Governor Andrew Cuomo has drawn a lot of attention for just how much it might cost to cross a new Tappan Zee Bridge, but it turns out the administration is also mulling tolls on a few other spans: those crossing the East River.
In the spring, Sam Schwartz, the former city DOT commissioner, unveiled a new plan for tolls throughout the five boroughs, though the main focus is the East River bridges. Mr. Schwartz calls it “The Fair Plan: a More Equitable Formula for the New York Metro Area.” He is insistent people not call it congestion pricing, a reasonable point since the last push for charges on drivers entering the central part of Manhattan died a very public death four years ago. Political motivations abounded, a risk he is trying to tamp down.
On Monday, Mr. Schwartz took his plan for tolls—a few more dollars here, a few less there, add a toll for bikes, discourage trucks on surface roads, so on and so forth—to the City Planning Commission. It was warmly received by City Planning Commissioner Amanda Burden, who hoped Mr. Schwartz could find the political will necessary to realize his proposal.
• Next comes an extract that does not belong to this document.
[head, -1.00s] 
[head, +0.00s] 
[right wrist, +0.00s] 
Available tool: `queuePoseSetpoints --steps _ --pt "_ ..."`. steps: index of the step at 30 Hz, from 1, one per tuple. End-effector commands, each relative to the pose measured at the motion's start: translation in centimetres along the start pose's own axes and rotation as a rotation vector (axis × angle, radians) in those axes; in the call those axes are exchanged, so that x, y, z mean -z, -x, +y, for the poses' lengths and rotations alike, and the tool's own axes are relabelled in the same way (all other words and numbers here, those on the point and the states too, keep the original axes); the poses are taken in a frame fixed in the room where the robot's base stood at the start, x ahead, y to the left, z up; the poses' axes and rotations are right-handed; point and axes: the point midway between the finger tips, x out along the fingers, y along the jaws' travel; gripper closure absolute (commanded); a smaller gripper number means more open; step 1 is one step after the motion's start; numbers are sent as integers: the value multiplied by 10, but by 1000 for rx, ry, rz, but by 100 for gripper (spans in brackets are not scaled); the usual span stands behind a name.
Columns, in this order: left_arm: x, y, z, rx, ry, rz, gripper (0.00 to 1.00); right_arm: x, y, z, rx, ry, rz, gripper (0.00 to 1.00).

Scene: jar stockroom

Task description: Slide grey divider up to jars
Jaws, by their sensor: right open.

Mr. Schwartz said he had reached out to a number of the 2013 mayoral hopefuls, including Christine Quinn, Bill de Blasio, Bill Thompson and Scott Stringer, though only Mr. Stringer had so far met with the former transportation commish to discuss his plan.
But there was one other pol Mr. Schwartz has been talking to that few might have expect—the governor.
This may come as a surprise, because the governor was asked about the plan in the spring and was not crazy about it at the time, as Mr. Schwartz recounted before the planning commissioners. “Somebody asked ‘What do you think of Sam’s congestion pricing plan?’ and the governor said ‘There’s no political support for congestion pricing,'” Mr. Schwartz explained. “So, that’s why I do that little talk at the very beginning, explaining that this is not congestion pricing.”
But the situation has changed.
“Since then, I’ve spoken with the governor, and I’ve spoken to a lot of his top aides, and they are studying this,” Mr. Schwartz said. “I can’t say they are coming out in support, but absolutely they are taking it seriously.”
A Cuomo spokesman confirmed that the administration is, in his words, “reviewing the proposal,” though he declined to characterize at what stage the review was or the governor’s position on it.
Whether the governor will ultimately support the plan is hard to say. After all, he is not only taking heat for tolls on the new Tappan Zee Bridge (tentatively pegged at $14 a trip), but he and Governor Chris Christie were also criticized when the Port Authority decided to raise its tolls on Hudson River crossings last year.
Tolls are clearly a tenuous issue, but so too is congestion in Manhattan. If one thing is certain, it is that this will likely become an election year issue for mayoral candidates and maybe even Albany politicians. And that is exactly how Sam Schwartz wants it.